The Department of Justice is investigating a central New York sheriff for not honoring a federal arrest warrant and releasing a migrant who was in jail on an assault charge.
Acting Deputy U.S. Attorney General Emil Bove said Thursday that the Tompkins County Sheriff's Office released Jesus Romero-Hernandez, a 27-year-old man from Mexico who was in the country illegally.
Romero-Hernandez was in the Tompkins County Jail while facing a third-degree assault charge. He pleaded guilty Tuesday and was sentenced to time served.
Before the local case was resolved, a federal criminal complaint was filed on Jan. 8 charging Romero-Hernandez with illegally reentering the U.S. after a prior removal, according to the Department of Justice.
While Romero-Hernandez was in custody, U.S. Immigration and Customs Enforcement provided the federal arrest warrant to the Tompkins County Sheriff's Office, which oversees the local jail.
But the Department of Justice says the Tompkins County Sheriff's Office refused to honor the warrant. After Romero-Hernandez's sentencing, he was released before federal authorities arrived to transport him to federal court for his arraignment.
In his statement, Bove noted that the Tompkins County Sheriff's Office is located in Ithaca, which is a sanctuary city. The city's Common Council recently voted to reaffirm its status as a sanctuary city.
Ithaca has been a sanctuary city since 2017.

U.S. Immigration and Customs Enforcement Baltimore Field Officer director Matt Elliston listens during a briefing Jan. 27 in Silver Spring, Md.
ICE arrested Romero-Hernandez with assistance from the U.S. Marshals Service and Homeland Security Investigations.

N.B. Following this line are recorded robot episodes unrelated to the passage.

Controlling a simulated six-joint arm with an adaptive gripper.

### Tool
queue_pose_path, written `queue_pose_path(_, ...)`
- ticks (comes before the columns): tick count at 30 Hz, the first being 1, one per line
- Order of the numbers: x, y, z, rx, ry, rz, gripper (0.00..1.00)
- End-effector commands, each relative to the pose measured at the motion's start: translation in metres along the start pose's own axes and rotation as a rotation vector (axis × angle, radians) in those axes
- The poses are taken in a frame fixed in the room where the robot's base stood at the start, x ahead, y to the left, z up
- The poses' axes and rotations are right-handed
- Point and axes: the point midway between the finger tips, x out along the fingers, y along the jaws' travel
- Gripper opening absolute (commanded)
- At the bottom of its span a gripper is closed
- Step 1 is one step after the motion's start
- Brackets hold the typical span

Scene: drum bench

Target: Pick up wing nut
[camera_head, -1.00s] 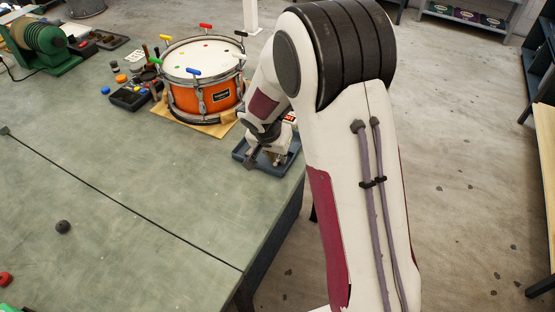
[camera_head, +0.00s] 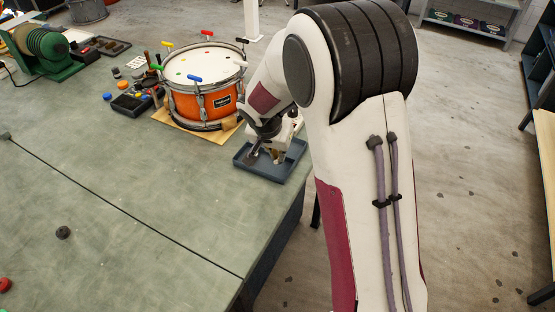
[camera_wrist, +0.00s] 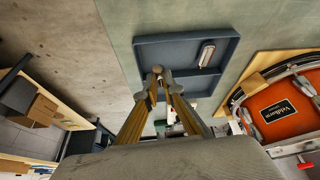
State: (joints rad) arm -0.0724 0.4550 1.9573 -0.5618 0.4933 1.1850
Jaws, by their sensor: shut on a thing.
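My gripper (camera_wrist: 160,76) is shut, its yellowish fingers drawn together at the tips over the blue-grey tray (camera_wrist: 228,35). A small grey piece (camera_wrist: 157,69) sits between the fingertips; it looks like the wing nut, but its wings are too small to make out. In the head view my gripper (camera_head: 264,153) is over the tray (camera_head: 285,173) at the bench corner, and the wing nut cannot be told apart there. Whether the piece touches the tray is unclear.
A silver oblong metal part (camera_wrist: 207,54) lies in a tray compartment. An orange drum (camera_head: 192,105) stands on a wooden board beside the tray, with coloured-handled keys around its rim. A black parts box (camera_head: 130,104) is further left. The bench's front left is mostly clear.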

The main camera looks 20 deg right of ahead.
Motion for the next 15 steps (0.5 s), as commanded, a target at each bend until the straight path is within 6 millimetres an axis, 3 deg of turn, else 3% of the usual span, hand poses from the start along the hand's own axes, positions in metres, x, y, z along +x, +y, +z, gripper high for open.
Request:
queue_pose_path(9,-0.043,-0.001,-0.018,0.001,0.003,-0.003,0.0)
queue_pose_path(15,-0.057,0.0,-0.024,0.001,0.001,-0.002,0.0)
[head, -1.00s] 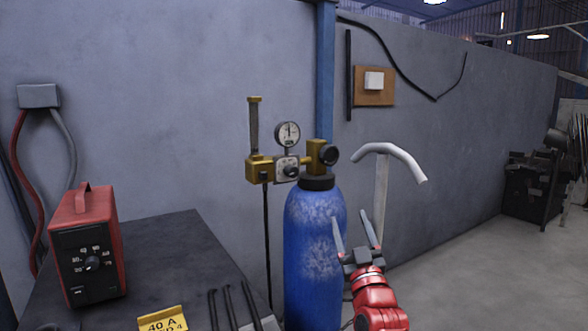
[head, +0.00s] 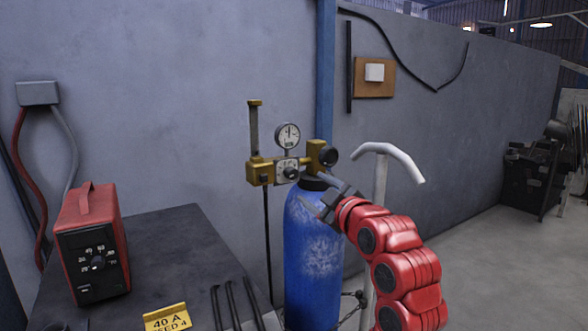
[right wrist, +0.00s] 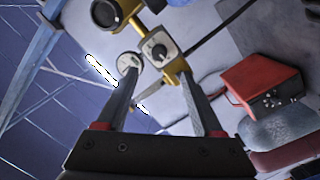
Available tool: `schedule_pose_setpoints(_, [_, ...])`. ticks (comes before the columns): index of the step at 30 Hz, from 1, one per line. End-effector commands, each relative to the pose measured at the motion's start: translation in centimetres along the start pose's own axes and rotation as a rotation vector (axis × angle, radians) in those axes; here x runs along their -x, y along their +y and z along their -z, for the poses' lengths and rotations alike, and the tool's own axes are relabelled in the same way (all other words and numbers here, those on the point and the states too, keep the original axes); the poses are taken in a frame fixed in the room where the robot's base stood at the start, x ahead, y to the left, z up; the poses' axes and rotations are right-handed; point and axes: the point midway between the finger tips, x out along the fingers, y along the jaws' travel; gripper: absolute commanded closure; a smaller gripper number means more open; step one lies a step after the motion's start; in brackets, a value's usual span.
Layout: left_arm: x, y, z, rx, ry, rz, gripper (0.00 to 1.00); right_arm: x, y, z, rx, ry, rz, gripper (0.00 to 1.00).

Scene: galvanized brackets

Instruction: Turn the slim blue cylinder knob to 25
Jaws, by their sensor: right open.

Bove said federal agents "risked their safety and pursued the defendant in unsafe conditions." More information wasn't provided about the events surrounding Romero-Hernandez's apprehension.
The U.S. Attorney's Office for the Northern District of New York, which includes Tompkins and other counties in central New York, is reviewing the sheriff's decision to release Romero-Hernandez before federal agents could take him into custody.
"I applaud the U.S. attorney's commitment to investigate these circumstances for potential prosecution, and the efforts of the agents who were able to arrest the defendant under wholly avoidable circumstances," Bove said. "The Justice Department will not tolerate actions that endanger law enforcement and make their jobs harder than they already are, as they work to protect us all."
Bove added, "We will use every tool at our disposal to prevent sanctuary city policies from impeding and obstructing lawful federal operations designed to make America safe again and end the national crisis arising from four years of failed immigration policy."
The Tompkins County Sheriff's Office, led by Sheriff Derek Osborne, has not commented on the situation involving Romero-Hernandez and his release.
There has been increased immigration enforcement under the Trump administration. President Donald Trump is planning mass deportations of undocumented immigrants. ICE raids have been reported in several areas of the country, including upstate New York.
Trump recently signed the Laken Riley Act, a bill named for a Georgia woman who was murdered by a Venezuelan man who had entered the U.S. illegally.
The law will require undocumented immigrants to be detained if they are accused of certain crimes, including assaulting a police officer, burglary, theft, or "any crime that causes death or serious bodily injury," according to the Department of Homeland Security.